_Recorded information_:
════════

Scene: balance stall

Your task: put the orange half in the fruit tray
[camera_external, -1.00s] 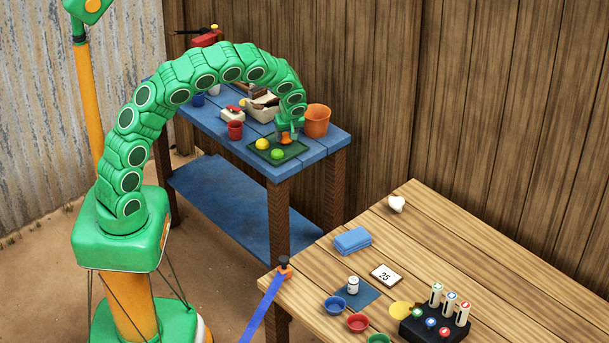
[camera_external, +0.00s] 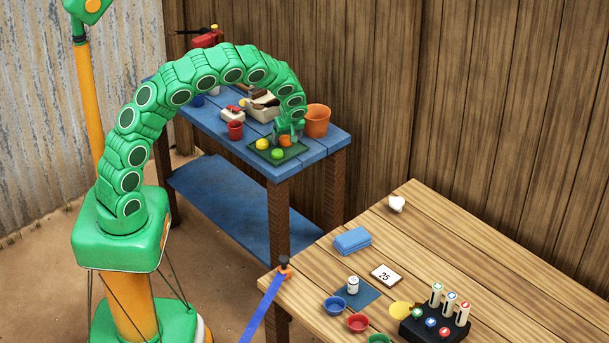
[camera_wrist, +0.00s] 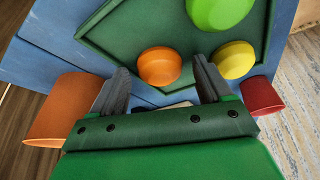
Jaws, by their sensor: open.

════════

_What to do_: The lines to write out run from the one containing "[camera_external, -1.00s]" through the final line of the material above, both included; write them out exactly, with no pictures.

_Complete answer_:
[camera_external, -1.00s] 
[camera_external, +0.00s] 
[camera_wrist, +0.00s] 
Jaws, by their sensor: open.

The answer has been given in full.